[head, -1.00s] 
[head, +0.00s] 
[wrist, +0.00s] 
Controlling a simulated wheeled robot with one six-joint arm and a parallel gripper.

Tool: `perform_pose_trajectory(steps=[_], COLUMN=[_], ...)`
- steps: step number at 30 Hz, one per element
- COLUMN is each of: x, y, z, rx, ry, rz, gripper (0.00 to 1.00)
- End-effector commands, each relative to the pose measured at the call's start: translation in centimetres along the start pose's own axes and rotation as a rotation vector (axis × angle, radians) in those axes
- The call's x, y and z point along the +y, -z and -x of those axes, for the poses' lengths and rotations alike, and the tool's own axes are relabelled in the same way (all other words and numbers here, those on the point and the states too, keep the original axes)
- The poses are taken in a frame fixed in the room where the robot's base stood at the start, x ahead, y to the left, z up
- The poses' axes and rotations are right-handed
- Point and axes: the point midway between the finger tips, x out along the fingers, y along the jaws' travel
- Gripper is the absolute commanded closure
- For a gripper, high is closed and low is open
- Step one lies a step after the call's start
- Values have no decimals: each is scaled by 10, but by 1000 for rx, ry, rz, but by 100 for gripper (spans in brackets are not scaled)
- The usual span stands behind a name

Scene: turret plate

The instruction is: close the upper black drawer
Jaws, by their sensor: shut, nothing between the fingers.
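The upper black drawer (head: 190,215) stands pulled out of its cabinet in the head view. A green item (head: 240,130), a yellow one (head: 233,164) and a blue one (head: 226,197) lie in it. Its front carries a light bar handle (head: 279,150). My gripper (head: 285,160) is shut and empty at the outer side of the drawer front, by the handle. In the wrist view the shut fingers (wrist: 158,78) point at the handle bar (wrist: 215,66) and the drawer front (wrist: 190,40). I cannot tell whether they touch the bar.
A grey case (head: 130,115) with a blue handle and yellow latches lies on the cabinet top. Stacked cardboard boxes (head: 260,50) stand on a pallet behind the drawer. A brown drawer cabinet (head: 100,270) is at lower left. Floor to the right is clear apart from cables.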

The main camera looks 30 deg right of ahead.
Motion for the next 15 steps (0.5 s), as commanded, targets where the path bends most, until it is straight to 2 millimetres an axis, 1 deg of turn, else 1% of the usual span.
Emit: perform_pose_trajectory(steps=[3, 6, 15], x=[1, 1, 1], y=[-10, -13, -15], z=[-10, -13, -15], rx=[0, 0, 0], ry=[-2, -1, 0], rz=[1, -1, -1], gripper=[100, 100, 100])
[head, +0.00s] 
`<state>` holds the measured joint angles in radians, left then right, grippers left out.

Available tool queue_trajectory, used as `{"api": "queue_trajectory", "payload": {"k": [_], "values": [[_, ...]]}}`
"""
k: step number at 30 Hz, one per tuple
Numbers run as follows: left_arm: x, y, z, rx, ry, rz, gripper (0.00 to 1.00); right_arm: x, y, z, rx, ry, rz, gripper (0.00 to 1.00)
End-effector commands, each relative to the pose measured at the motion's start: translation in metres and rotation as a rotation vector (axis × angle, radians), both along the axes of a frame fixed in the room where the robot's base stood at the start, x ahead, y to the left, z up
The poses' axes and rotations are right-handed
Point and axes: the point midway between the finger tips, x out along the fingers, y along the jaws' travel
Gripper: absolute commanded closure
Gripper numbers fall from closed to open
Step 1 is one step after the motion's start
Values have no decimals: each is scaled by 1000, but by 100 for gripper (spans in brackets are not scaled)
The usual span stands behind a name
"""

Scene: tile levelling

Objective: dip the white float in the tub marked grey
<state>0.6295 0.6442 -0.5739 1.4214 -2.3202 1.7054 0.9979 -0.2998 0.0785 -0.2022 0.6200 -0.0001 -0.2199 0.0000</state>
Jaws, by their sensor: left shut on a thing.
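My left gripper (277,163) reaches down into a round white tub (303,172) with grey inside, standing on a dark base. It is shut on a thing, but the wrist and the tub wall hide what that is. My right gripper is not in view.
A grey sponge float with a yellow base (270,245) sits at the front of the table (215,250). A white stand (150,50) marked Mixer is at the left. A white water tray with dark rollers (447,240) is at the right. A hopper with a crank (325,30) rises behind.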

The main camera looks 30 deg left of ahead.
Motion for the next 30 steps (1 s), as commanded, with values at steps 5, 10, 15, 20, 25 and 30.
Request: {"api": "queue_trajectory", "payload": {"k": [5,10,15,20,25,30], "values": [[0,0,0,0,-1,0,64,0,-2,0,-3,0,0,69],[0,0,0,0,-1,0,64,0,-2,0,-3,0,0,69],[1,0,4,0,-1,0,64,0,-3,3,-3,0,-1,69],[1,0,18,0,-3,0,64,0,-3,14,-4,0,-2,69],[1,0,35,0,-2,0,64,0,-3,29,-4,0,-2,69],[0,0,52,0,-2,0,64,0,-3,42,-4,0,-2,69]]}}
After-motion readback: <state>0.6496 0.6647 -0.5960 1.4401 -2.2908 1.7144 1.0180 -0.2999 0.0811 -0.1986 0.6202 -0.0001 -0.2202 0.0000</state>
+ + + + +
* Problem statement *
The word "closure" appears in how many lines of the records? Give the number only.

* In response *
2